## DATASET EXTRACT
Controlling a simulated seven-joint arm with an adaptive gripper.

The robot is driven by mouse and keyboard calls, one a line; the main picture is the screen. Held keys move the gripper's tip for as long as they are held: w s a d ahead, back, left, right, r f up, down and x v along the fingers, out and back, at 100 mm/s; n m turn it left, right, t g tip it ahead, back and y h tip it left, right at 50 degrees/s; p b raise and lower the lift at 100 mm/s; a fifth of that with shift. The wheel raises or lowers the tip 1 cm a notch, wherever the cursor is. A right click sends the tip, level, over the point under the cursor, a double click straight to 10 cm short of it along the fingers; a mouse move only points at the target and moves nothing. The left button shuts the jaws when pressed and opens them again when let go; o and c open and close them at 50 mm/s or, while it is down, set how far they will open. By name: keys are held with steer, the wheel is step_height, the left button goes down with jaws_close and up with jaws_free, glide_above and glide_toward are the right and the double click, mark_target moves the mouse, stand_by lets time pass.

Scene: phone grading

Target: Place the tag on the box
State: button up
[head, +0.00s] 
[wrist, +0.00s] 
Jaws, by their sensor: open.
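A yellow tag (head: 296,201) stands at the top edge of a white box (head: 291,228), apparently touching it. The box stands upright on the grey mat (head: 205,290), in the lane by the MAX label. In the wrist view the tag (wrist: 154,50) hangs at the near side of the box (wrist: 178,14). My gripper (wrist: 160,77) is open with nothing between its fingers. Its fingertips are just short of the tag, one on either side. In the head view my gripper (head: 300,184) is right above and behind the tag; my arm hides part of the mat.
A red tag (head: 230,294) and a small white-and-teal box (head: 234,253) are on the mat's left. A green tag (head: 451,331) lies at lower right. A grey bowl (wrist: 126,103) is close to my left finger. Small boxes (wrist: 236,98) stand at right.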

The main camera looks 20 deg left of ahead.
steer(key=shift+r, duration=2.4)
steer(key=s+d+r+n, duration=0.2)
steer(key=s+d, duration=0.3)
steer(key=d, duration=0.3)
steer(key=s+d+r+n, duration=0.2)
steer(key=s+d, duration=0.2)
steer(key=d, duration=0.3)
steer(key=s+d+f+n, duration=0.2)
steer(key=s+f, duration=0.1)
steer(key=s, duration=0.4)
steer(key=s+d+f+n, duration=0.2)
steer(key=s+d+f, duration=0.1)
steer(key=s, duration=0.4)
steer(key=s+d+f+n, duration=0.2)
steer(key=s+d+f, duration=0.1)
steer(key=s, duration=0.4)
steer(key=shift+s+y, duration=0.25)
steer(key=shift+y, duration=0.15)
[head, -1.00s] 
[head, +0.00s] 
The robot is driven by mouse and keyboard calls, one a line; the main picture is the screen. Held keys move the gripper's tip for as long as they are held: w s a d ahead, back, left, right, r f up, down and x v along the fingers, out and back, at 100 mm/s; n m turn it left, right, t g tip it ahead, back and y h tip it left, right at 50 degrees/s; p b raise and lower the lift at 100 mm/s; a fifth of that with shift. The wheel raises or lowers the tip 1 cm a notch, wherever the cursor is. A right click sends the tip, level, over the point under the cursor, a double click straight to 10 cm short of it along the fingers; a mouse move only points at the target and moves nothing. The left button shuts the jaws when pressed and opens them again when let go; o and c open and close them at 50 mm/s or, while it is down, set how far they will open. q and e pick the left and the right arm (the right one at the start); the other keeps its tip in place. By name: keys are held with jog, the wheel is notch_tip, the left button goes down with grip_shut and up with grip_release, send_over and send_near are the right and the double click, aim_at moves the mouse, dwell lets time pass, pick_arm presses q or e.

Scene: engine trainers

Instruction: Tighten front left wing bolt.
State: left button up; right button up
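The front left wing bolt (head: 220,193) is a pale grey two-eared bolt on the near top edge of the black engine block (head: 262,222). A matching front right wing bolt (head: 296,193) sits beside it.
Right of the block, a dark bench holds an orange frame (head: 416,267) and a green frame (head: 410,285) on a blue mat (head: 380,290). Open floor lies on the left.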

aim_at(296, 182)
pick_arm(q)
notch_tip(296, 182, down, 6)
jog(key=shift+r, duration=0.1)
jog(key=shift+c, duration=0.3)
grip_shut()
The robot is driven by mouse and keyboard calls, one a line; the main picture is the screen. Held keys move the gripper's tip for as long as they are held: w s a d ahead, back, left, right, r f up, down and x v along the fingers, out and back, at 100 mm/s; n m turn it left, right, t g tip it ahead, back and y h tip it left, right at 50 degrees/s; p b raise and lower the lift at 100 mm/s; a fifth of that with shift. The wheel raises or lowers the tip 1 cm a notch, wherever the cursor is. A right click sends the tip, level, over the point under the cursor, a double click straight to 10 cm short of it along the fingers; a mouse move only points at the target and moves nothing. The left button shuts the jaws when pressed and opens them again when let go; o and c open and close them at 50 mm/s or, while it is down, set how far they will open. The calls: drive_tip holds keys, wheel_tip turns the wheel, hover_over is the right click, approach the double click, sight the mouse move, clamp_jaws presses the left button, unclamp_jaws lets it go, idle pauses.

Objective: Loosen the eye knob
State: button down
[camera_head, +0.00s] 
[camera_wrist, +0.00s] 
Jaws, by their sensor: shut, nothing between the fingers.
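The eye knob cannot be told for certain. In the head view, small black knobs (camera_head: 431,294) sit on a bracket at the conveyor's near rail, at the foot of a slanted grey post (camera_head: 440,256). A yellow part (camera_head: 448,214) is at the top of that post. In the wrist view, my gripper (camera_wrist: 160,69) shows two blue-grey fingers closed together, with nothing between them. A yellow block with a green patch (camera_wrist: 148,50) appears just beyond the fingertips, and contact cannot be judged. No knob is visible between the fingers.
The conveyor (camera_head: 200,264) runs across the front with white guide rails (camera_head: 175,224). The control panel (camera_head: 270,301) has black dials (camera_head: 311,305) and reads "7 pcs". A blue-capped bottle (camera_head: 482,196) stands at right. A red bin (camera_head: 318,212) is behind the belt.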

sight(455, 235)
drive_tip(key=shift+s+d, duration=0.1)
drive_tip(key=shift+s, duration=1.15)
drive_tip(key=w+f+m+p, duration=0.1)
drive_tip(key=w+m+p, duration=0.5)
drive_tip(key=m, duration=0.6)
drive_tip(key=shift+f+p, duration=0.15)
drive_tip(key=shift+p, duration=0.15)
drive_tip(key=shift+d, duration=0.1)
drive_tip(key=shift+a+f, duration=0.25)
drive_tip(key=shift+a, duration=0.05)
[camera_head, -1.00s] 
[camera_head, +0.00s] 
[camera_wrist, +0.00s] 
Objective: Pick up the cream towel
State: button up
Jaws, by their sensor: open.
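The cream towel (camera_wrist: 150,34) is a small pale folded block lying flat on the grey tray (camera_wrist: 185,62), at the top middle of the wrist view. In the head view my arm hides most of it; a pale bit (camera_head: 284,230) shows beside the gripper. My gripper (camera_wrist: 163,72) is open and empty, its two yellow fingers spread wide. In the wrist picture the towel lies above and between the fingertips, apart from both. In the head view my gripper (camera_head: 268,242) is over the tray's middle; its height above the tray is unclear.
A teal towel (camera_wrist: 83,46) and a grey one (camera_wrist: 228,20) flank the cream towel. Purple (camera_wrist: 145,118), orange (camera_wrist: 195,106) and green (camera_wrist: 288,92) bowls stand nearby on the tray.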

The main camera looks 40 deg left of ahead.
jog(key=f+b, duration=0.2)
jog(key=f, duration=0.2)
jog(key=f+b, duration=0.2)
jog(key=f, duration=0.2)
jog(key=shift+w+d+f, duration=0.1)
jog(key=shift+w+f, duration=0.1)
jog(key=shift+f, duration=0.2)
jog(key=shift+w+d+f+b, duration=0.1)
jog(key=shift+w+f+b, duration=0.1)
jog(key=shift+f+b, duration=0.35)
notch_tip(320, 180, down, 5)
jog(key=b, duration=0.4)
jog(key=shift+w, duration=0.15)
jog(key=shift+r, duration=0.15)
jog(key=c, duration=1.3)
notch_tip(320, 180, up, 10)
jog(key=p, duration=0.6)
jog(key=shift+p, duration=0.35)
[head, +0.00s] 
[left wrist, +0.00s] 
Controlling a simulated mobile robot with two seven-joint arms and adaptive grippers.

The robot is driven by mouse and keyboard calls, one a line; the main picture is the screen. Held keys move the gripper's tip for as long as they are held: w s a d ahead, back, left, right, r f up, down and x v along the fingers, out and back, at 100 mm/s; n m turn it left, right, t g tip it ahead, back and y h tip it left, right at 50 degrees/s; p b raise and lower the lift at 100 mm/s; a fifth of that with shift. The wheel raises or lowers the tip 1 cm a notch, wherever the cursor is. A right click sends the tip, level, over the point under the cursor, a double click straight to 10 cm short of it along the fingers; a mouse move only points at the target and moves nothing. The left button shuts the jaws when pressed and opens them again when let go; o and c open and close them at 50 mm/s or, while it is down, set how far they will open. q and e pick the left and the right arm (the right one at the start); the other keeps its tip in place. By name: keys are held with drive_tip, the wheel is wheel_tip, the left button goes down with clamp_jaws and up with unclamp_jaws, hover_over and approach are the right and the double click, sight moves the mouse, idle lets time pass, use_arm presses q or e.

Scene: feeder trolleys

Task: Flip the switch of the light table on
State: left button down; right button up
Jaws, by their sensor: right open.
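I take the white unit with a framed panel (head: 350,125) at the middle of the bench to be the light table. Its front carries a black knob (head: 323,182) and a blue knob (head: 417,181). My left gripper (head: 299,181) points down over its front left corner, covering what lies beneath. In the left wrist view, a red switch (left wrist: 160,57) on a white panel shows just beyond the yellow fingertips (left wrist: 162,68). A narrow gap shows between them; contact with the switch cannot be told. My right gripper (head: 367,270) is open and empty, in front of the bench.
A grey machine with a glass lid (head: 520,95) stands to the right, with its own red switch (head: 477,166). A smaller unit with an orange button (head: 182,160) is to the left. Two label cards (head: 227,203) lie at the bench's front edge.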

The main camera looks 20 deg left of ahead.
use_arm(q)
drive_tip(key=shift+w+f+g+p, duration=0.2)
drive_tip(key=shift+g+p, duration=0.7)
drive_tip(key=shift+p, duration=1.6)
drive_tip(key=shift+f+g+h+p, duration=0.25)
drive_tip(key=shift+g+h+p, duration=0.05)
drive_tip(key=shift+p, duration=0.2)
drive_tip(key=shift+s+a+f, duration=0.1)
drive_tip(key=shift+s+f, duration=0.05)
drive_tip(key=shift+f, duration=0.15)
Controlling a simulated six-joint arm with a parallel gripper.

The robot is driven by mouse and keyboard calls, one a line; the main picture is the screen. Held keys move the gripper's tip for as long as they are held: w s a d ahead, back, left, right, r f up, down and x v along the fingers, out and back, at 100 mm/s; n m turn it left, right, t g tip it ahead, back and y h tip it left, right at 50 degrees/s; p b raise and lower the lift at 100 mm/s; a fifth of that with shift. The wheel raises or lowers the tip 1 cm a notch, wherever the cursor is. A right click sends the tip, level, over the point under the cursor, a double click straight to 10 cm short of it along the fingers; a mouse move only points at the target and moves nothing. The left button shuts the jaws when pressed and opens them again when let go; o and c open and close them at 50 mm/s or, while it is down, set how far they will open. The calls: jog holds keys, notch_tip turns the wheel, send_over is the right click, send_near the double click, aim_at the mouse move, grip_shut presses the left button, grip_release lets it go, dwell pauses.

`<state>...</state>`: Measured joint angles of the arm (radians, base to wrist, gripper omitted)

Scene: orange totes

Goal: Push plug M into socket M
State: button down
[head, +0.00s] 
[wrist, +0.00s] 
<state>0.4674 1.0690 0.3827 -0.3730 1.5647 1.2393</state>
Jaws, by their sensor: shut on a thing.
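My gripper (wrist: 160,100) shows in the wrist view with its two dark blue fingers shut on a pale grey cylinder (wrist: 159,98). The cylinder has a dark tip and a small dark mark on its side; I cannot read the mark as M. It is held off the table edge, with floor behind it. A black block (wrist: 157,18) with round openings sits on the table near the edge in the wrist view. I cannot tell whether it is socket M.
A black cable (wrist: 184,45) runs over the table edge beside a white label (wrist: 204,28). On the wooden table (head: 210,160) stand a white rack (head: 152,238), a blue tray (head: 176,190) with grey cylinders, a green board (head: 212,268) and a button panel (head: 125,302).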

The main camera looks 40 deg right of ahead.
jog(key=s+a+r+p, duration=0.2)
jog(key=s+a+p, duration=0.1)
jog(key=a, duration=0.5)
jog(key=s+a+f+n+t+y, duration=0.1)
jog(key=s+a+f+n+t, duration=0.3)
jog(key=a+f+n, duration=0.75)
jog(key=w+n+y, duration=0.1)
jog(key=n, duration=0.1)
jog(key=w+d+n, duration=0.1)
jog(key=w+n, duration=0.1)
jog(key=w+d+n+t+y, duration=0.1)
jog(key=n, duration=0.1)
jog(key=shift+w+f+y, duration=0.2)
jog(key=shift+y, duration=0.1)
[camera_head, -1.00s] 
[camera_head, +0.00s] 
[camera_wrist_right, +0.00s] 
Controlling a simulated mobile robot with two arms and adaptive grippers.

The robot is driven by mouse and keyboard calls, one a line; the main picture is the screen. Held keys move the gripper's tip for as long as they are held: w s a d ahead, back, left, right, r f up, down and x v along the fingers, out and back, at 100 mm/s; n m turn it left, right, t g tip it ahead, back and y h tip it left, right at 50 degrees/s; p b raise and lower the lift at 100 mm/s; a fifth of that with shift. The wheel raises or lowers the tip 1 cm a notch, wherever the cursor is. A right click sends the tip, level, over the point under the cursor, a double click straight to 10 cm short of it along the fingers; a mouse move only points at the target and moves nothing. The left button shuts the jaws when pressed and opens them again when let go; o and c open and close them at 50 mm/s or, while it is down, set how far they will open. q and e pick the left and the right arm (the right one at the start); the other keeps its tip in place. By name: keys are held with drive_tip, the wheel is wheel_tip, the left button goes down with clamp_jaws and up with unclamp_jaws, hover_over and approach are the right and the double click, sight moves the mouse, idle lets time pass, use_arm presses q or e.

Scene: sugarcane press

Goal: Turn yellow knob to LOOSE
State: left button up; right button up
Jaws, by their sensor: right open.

## AIM OF THE TASK
From the records above, copy out the line with "Task: Flip the switch of the light table on", the line with "State: left button down; right button up", and every line between them, word for word.

## RESULT FOR THIS TASK
Task: Flip the switch of the light table on
State: left button down; right button up

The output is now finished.